Gli arresti e le condanne
Le indagini portano all’arresto di Antonino Speziale e Daniele Micale, condannati in seguito rispettivamente a 8 e 11 anni di carcere per omicidio preterintenzionale. Secondo l’accusa l’autore materiale dell’omicidio è Speziale, all’epoca dei fatti 17enne. A incastrarlo la sua presunta dichiarazione in cui avrebbe confessato di aver partecipato agli scontri e di aver «colpito un agente con una sbarra di ferro spingendolo a mo’ di ariete». Dichiarazione fin da subito smentita dal suo avvocato, secondo cui il giovane aveva soltanto confessato di aver partecipato agli scontri. È una delle tante incongruenze del processo, che spinge i legali del ragazzo a chiedere la revisione. Il 7 febbraio 2014 il procuratore generale Luigi Riello accoglie il ricorso per la revisione, ma lo stesso viene poi rigettato dalla Corte di Cassazione, in quanto dichiarato inammissibile.
Il caso Speziale
Tanto scalpore provoca la maglietta indossata dal capo ultrà del Napoli “Genny ‘a carogna”, durante la finale di Coppia Italia del 2014 tra Napoli e Fiorentina (altra partita finita in tragedia per l’omicidio di un tifoso napoletano). La scritta “Speziale libero” (riproposta in tante altre occasioni da molti ultras) scatena indignazione e polemiche. Perché quella maglietta? In realtà gli ultras non giustificano l’omicidio di Raciti ma chiedono la libertà per Speziale in quanto lo ritengono innocente.

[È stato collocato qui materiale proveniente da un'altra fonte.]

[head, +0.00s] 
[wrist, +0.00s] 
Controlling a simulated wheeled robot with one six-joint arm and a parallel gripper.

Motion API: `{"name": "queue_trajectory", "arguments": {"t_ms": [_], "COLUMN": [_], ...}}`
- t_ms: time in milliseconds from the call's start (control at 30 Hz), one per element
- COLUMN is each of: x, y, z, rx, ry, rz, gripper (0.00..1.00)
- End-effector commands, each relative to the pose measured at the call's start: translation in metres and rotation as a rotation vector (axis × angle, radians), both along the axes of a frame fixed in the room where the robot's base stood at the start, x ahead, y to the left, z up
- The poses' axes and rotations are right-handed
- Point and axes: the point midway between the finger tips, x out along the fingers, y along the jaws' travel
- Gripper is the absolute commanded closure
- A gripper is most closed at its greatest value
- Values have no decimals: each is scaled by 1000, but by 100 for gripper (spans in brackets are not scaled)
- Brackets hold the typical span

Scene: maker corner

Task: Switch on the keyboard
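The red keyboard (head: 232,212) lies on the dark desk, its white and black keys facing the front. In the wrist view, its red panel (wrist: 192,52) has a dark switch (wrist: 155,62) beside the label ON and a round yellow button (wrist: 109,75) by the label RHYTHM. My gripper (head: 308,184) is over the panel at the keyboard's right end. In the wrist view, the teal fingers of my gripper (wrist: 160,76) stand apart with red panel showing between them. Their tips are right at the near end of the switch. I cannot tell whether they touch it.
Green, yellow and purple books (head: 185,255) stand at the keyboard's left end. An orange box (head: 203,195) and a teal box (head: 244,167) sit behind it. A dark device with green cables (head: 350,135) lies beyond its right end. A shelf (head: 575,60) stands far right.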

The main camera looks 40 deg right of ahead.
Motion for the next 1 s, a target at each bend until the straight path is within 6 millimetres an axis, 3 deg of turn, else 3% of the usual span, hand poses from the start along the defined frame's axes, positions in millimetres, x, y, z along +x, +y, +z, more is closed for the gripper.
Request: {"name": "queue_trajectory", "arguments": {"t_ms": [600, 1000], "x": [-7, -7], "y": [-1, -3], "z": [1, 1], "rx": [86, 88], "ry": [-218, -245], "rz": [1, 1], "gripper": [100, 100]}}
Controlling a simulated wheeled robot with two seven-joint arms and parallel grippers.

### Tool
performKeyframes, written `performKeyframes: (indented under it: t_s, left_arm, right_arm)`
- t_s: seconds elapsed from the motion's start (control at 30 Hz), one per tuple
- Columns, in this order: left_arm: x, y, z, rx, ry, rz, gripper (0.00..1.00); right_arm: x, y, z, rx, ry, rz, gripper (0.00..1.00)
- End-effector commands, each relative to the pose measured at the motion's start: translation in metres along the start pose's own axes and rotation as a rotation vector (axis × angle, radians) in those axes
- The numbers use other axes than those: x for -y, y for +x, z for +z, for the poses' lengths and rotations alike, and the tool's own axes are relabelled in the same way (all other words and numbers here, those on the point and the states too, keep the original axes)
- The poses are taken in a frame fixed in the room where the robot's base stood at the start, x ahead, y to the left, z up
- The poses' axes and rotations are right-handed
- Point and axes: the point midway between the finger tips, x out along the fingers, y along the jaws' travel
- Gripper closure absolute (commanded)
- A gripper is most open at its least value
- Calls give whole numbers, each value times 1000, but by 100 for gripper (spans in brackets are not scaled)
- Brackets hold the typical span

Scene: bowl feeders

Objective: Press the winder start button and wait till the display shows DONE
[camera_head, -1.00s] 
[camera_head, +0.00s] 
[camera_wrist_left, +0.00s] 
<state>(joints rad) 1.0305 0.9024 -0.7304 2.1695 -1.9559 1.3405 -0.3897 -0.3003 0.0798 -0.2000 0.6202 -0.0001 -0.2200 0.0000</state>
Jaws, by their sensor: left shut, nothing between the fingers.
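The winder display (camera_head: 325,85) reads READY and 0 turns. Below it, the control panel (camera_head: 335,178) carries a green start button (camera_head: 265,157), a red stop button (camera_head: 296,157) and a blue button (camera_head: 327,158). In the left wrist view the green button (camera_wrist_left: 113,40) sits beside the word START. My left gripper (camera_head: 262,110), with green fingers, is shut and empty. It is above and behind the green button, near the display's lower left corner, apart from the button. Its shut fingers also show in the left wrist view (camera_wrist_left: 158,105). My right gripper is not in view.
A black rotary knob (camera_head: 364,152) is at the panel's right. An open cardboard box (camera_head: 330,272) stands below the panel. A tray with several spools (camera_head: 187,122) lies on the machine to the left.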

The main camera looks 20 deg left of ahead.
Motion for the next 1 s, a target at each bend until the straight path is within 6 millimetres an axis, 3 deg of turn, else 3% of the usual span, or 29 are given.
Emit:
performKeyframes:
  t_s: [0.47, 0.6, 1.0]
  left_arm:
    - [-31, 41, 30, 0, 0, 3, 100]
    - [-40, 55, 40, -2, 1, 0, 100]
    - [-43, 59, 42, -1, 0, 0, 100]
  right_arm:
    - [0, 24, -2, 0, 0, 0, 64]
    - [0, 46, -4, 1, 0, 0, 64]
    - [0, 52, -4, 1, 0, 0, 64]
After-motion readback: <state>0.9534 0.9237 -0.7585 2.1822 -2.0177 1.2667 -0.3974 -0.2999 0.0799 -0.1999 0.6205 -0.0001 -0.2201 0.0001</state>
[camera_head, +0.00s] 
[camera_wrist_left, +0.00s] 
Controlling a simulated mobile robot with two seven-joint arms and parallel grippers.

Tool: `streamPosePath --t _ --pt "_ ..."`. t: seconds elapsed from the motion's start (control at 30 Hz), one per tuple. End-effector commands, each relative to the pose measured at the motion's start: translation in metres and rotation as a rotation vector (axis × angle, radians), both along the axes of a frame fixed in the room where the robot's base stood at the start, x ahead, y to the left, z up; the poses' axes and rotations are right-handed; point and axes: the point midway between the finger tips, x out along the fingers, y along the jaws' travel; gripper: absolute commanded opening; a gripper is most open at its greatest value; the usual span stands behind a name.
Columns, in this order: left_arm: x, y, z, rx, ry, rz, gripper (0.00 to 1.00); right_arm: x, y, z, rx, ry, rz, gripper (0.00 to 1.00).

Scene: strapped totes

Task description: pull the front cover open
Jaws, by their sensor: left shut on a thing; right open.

Una tesi molto diffusa nell’ambiente, motivata da alcune incongruenze processuali, e spiegata per bene nel libro “Il caso Speziale” dal giornalista Simone Nastasi. «Speziale non ha mai confessato, su questo non c’è stata una informazione corretta»: afferma in un’intervista Nastasi, in riferimento alla presunta dichiarazione sulla sbarra di ferro. «Il ragazzo è stato condannato in via definitiva per omicidio preterintenzionale, che per definizione implica già il fatto che non ci sia l’intenzione di uccidere. Ma non solo: chi ha letto gli atti sa che ci sono sin troppi buchi dal punto di vista investigativo. Di fatto non esiste una prova certa e inconfutabile che a uccidere Raciti sia stato Speziale».
Chi ha ucciso davvero Raciti?
Secondo chi sostiene l’innocenza di Speziale, il vero responsabile potrebbe essere stato un collega del poliziotto, che lo avrebbe investito involontariamente mentre era a bordo della jeep, nel marasma degli scontri: «Penso che si sarebbe potuto approfondire la posizione dell’autista del Discovery – incalza Nastasi – che nel primo verbale dichiara di aver fatto marcia indietro fino ad aver sentito un urto e successivamente invece cambia versione, dichiarando che quell’urto era in realtà un boato e che Raciti era distante alcune decine di metri. Insomma, ci sono tutti gli elementi per considerare il caso Speziale la storia di un clamoroso caso giudiziario». Insomma, Raciti è stato ucciso davvero da Speziale, o l’ultras non è altro che un capro espiatorio da consegnare all’opinione pubblica, per coprire un poliziotto? La sentenza del giudice ha chiuso il caso, ma è bene riportare anche questa versione. In ogni caso, se non fossero scoppiati gli scontri tra gli ultras Raciti sarebbe ancora vivo.
Com’è cambiato il calcio dopo la morte di Raciti?
La morte di Raciti ha dato il via a una vera e propria repressione nei confronti del mondo ultras. Sono state prese misure drastiche (dal divieto di introdurre negli stadi tamburi, striscioni e megafoni alle diffide, dalle trasferte vietate fino alla tessera del tifoso). Misure nate con l’obiettivo di sconfiggere la violenza negli stadi, ma che nella realtà dei fatti hanno contribuito a svuotarli, spegnendo la passione popolare e penalizzando indistintamente tutti i tifosi, senza colpire davvero i violenti.